OmniJARVIS: Unified Vision-Language-Action Tokenization Enables Open-World Instruction Following Agents

This paper presents OmniJARVIS, a novel Vision-Language-Action (VLA) model for open-world instruction-following agents in Minecraft. Compared to prior works that either emit textual goals to separate controllers or produce the control command directly, OmniJARVIS seeks a different path to ensure both strong reasoning and efficient decision-making capabilities via unified tokenization of multimodal interaction data. First, we introduce a self-supervised approach to learn a behavior encoder that produces discretized tokens for behavior trajectories $\tau = \{o_0, a_0, \dots\}$ and an imitation learning policy decoder conditioned on these tokens. These additional behavior tokens will be augmented to the vocabulary of pretrained Multimodal Language Models. With this encoder, we then pack long-term multimodal interactions involving task instructions, memories, thoughts, observations, textual responses, behavior trajectories, etc into unified token sequences and model them with autoregressive transformers. Thanks to the semantically meaningful behavior tokens, the resulting VLA model, OmniJARVIS, can reason (by producing chain-of-thoughts), plan, answer questions, and act (by producing behavior tokens for the imitation learning policy decoder). OmniJARVIS demonstrates excellent performances on a comprehensive collection of atomic, programmatic, and open-ended tasks in open-world Minecraft. Our analysis further unveils the crucial design principles in interaction data formation, unified tokenization, and its scaling potentials. The dataset, models, and code will be released at https://craftjarvis.org/OmniJARVIS.
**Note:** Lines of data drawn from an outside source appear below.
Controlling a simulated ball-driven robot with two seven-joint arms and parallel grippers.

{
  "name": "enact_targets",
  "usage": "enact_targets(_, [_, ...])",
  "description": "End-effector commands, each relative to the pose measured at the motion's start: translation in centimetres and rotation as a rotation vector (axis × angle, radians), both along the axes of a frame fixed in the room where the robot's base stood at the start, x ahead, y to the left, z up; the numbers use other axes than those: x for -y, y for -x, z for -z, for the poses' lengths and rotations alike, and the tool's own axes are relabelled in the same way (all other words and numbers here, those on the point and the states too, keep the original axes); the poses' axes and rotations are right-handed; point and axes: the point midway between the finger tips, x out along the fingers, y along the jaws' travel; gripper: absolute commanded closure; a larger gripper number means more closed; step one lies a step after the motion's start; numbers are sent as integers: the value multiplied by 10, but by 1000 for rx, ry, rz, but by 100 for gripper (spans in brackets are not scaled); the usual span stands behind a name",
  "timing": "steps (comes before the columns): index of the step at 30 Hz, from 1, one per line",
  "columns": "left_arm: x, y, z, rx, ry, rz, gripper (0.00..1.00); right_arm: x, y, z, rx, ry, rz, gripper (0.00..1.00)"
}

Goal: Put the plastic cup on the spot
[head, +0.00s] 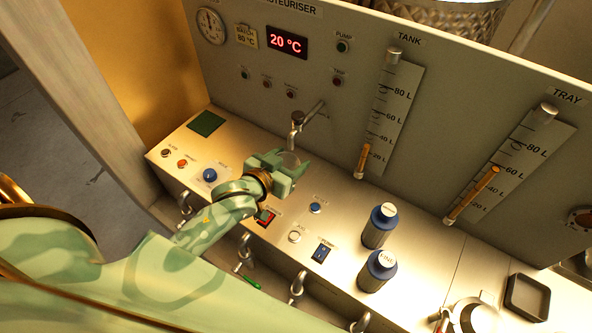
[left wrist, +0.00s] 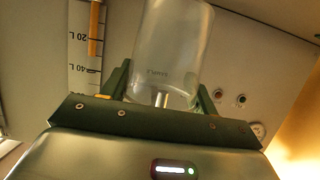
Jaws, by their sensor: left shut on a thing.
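The clear plastic cup (left wrist: 172,50) is between the fingers of my left gripper in the left wrist view, with faint lettering on its side. In the head view my left gripper (head: 289,165) is shut on the cup (head: 291,158), which is mostly hidden by the green fingers. The gripper is over the steel counter, just in front of and below the small tap (head: 297,122). A dark green square spot (head: 206,123) lies on the counter further left, apart from the gripper and bare. My right gripper is not in view.
The grey panel (head: 350,110) with gauges rises behind the counter. A blue button (head: 210,175) and a red switch (head: 265,217) sit near my gripper. The counter between gripper and green square looks largely free.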

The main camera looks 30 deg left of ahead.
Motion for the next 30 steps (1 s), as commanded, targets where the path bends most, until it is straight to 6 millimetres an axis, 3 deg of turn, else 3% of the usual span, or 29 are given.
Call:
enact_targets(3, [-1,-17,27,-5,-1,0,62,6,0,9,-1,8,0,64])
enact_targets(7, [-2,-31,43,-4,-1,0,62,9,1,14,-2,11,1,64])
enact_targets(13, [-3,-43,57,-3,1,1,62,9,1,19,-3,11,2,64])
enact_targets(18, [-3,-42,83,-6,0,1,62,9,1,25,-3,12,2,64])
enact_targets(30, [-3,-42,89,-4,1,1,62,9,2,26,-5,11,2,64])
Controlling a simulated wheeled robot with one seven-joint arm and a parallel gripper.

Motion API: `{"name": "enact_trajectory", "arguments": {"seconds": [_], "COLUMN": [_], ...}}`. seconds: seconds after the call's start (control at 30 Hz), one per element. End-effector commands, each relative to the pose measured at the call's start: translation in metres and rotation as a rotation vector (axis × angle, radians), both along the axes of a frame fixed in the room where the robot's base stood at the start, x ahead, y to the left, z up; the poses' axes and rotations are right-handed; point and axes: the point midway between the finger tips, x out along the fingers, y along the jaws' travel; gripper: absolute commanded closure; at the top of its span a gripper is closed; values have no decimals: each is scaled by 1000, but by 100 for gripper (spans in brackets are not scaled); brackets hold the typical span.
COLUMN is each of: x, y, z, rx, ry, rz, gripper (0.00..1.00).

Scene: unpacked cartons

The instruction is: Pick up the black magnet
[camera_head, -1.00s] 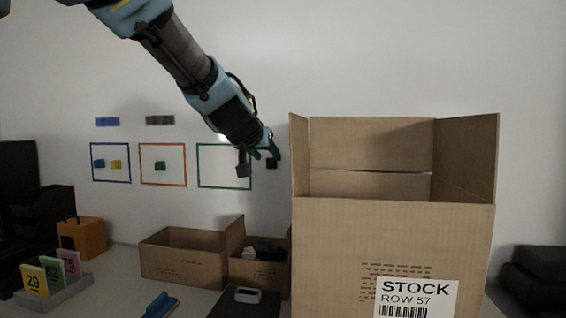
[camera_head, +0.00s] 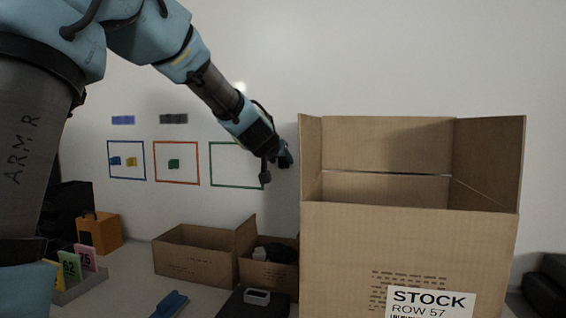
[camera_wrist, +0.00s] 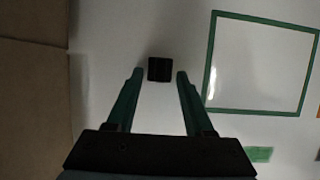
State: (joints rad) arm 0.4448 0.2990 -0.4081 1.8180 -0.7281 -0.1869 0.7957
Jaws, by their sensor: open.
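The black magnet (camera_wrist: 160,69) is a small dark square on the white wall in the wrist view. It sits between and just beyond the tips of my gripper's two green fingers. My gripper (camera_wrist: 159,76) is open, with a finger on each side of the magnet and a small gap to each. In the head view my gripper (camera_head: 284,156) is at the wall, between the green frame and the large carton. The magnet is hidden there behind the gripper.
A large open carton (camera_head: 400,250) stands close to the right of my gripper. A green frame (camera_head: 237,186) is on the wall to its left, then orange (camera_head: 176,184) and blue (camera_head: 127,181) frames with magnets inside. Smaller open boxes (camera_head: 195,262) stand below.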

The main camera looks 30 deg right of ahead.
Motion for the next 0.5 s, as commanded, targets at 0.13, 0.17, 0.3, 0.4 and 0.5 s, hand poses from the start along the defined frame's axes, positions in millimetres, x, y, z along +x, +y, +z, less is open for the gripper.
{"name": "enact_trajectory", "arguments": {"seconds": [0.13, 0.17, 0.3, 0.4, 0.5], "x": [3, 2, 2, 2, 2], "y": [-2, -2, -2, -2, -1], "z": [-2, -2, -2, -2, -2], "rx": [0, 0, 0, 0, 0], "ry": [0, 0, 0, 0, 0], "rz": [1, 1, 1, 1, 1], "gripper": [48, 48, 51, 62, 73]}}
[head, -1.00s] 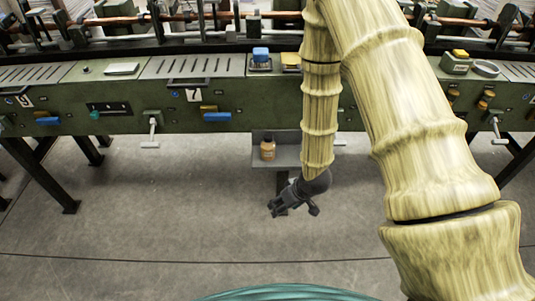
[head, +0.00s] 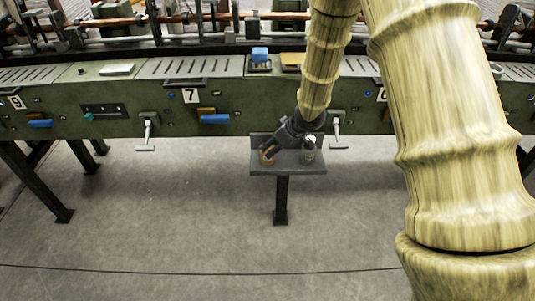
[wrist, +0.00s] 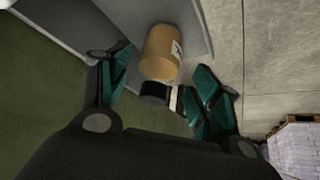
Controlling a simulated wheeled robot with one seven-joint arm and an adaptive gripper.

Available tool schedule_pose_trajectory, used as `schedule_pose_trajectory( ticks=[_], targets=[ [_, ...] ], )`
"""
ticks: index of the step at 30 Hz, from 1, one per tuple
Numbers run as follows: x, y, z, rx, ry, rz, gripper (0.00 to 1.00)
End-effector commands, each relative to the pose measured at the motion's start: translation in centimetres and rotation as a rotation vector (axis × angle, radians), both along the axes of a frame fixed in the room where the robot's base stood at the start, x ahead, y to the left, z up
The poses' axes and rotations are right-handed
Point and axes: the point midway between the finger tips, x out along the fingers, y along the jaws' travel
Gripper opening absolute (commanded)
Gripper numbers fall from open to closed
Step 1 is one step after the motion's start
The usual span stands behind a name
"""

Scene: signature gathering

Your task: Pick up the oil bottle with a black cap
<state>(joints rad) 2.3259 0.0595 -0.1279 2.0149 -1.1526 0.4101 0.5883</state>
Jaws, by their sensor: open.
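The oil bottle (wrist: 163,50) is orange-brown with a pale label, and its black cap (wrist: 154,94) points toward my wrist in the wrist view. It stands on a small grey shelf (head: 288,170), and in the head view only a bit of the bottle (head: 267,160) shows below my gripper. My gripper (wrist: 162,68) is open, with one green-padded finger on each side of the bottle. Gaps show between the fingers and the bottle. In the head view my gripper (head: 268,152) covers the cap and most of the bottle.
A small pale-topped item (head: 308,152) is on the shelf right of the bottle, close to my gripper. The green machine (head: 180,118) with knobs and handles runs behind the shelf. The grey floor (head: 160,225) in front is clear.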

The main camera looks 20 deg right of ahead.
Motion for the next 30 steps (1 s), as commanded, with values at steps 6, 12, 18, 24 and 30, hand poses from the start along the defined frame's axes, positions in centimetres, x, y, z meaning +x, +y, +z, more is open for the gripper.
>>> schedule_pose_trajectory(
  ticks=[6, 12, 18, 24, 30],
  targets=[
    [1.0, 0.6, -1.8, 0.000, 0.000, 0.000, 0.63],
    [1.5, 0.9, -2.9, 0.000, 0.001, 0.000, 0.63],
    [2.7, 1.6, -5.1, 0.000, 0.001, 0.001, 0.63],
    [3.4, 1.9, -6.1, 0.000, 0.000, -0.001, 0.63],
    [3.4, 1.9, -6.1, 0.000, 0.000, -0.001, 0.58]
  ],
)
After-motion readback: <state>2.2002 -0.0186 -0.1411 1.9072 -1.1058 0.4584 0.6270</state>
翻译：本文提出了OmniJARVIS，一种用于《我的世界》开放世界指令跟随智能体的新型视觉-语言-动作模型。相较于先前通过输出文本目标至独立控制器或直接生成控制指令的研究，OmniJARVIS通过统一多模态交互数据的表征化，探索了一条兼顾强大推理能力与高效决策能力的新路径。首先，我们引入一种自监督方法，训练行为编码器以生成行为轨迹 $\tau = \{o_0, a_0, \dots\}$ 的离散化表征，并构建基于这些表征的条件模仿学习策略解码器。这些新增的行为表征将被扩展至预训练多模态语言模型的词表中。借助该编码器，我们将包含任务指令、记忆、思考、观察、文本响应、行为轨迹等的长期多模态交互数据，打包为统一的表征序列，并通过自回归Transformer进行建模。得益于具有语义意义的行为表征，最终得到的视觉-语言-动作模型OmniJARVIS能够进行推理（通过生成思维链）、规划、回答问题并执行动作（通过为模仿学习策略解码器生成行为表征）。OmniJARVIS在开放世界《我的世界》中的原子任务、程序性任务及开放式任务综合测试集上均展现出卓越性能。我们的分析进一步揭示了交互数据构建、统一表征化及其扩展潜力的关键设计原则。数据集、模型及代码将在 https://craftjarvis.org/OmniJARVIS 发布。